No son más que unos cuantos jodidos, de entre más de 100 millones, que están indignados por unos niños distantes, asesinados por la negligencia, la corrupción y el autoritarismo de gente que sí es importante.
Para el Poder, para quienes en México sí importan -da igual que se trate de un obeso Ministro de la Suprema Corte de Justicia, un diminuto gobernador que duerme plácidamente, un Presidente pequeñito cuyos hijos están bien cuidados o un atarantado funcionario del IMSS cuya clave de empleado le da para hacerse tonto-, ellos, los gritones no valen nada: se beberán su aguacero doloroso y regresarán a sus casas a rumiar desesperanza. Sólo eso.
Aunque sigan gritando. Aunque avienten en pequeñas hojas volantes sus preguntas a Margarita Zavala, la “prima lejana” de una de las dueñas de la guardería incendiada, saben de antemano la respuesta: «¿Cómo puedes dormir tranquila cuando muchas madres no pudieron despedirse de sus hijos?”.
Aunque se indignen, como Martha, una mujer de 64 años, ojos estrellados de llanto, labios abiertos a puro grito, que dice poder aceptar, y sin chistar, que haya narcotráfico, corrupción, violencia, robos, mordidas y hasta la falta de democracia que permea todas las capas de la estructura social mexicana… “pero no esto, la muerte de esos niños, porque aceptar la muerte de estos chiquitos es como volvernos animales”.
Los indignados se reparten a lo largo del infranqueable edificio del IMSS y despliegan los nombres de los 49 niños muertos, los de los otros 41 niños que quedaron con vidas marcadas.
Exigen renuncias que jamás han de llegar, juicios que se han de postergar hasta el infinito, despidos que jamás han de ocurrir para autoridades que no funcionan.
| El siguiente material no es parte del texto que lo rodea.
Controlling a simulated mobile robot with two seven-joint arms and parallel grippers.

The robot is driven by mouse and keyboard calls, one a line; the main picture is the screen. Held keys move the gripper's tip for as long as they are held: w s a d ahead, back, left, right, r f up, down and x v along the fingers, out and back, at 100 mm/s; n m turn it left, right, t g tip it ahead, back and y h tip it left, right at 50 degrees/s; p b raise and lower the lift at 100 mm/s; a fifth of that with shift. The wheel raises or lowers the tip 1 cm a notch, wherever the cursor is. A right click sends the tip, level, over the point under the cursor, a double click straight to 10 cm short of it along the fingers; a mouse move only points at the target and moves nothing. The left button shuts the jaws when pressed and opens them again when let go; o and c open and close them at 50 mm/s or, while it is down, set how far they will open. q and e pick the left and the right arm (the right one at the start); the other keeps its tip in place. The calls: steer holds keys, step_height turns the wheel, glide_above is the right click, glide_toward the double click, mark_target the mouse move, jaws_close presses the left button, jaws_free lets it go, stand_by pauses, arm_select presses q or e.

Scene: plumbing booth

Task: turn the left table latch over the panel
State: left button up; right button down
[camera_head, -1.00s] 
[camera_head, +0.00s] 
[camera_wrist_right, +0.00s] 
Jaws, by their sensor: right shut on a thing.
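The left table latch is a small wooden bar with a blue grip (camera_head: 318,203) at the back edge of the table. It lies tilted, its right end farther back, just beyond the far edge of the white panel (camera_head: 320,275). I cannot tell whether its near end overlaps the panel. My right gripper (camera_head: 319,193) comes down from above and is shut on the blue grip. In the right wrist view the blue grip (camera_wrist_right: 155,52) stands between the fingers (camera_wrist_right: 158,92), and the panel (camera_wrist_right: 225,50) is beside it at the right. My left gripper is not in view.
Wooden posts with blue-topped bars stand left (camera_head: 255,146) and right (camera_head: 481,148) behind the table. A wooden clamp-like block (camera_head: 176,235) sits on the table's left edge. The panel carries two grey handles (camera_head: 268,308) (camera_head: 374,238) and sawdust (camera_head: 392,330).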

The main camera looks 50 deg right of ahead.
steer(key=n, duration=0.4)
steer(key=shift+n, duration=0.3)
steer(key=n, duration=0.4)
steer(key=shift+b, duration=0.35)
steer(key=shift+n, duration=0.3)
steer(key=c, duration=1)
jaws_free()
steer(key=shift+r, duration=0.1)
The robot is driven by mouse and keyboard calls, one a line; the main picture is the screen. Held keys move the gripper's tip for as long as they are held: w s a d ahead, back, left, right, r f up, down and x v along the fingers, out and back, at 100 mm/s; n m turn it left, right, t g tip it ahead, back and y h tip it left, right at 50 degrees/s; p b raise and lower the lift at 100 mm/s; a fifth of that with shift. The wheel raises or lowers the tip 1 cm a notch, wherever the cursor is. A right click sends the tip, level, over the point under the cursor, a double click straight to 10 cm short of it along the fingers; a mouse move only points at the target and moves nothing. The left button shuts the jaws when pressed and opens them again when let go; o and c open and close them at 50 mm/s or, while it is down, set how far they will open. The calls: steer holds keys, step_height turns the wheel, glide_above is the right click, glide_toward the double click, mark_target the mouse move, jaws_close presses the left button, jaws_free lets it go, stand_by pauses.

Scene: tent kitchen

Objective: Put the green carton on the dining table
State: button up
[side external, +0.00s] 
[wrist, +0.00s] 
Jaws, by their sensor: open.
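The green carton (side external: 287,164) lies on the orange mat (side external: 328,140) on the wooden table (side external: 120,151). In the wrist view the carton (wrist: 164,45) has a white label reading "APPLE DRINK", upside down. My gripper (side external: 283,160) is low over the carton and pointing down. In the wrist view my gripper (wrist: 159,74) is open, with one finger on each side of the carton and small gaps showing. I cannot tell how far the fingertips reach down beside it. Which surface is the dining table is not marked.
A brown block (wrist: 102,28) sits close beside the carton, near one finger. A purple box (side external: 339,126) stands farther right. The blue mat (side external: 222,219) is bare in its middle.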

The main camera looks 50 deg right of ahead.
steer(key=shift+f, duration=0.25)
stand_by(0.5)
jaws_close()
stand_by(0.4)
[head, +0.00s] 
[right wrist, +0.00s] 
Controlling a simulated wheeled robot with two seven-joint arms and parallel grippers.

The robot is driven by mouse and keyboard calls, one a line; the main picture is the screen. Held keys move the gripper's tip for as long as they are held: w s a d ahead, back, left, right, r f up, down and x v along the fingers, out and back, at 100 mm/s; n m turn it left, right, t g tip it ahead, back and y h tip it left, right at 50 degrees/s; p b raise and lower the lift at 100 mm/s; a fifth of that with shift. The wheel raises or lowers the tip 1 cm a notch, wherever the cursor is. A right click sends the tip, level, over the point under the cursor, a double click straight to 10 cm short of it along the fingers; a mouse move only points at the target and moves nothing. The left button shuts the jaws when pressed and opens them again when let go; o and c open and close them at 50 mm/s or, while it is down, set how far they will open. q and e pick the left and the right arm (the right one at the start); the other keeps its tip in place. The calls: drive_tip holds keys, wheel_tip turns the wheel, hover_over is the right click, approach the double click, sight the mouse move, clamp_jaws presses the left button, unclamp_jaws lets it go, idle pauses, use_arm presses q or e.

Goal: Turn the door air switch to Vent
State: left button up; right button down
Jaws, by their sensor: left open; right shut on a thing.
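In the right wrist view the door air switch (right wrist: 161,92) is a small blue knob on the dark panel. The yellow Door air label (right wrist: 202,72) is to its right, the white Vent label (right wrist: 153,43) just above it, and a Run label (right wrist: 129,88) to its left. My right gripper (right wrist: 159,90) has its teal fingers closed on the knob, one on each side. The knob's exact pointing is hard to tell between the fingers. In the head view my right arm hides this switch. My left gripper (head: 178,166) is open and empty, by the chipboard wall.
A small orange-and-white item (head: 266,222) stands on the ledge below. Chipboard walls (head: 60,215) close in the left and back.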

Y en su minuto de silencio, llano, solitario, gris, saben que en México, su México, no hay nadie que escuche.
Aunque sigan gritando al país que despierte, que haga algo ya, porque alguien asesinó a 49 de sus hijos y no ha habido nadie que pague por el crimen.
En medio del murmullo de la ciudad, en medio del susurro apagado de una sociedad indolente sonará un control remoto que sintoniza la telenovela de la tarde, el programa cómico, el fútbol, el programa radiofónico de bromas por teléfono.
Y ese volumen, embrutecedor, patético, apagará el grito de estos hombres y estas mujeres, apagará el sonido de este dolor que los poderosos van a dejar impune, que los poderosos tratarán de diluir:
¿A quién le importa? Es apenas un leve murmullo de gente, sonidos lejanos de quienes no tienen poder. Voces sin rostro. Rumor apagado, imperceptible.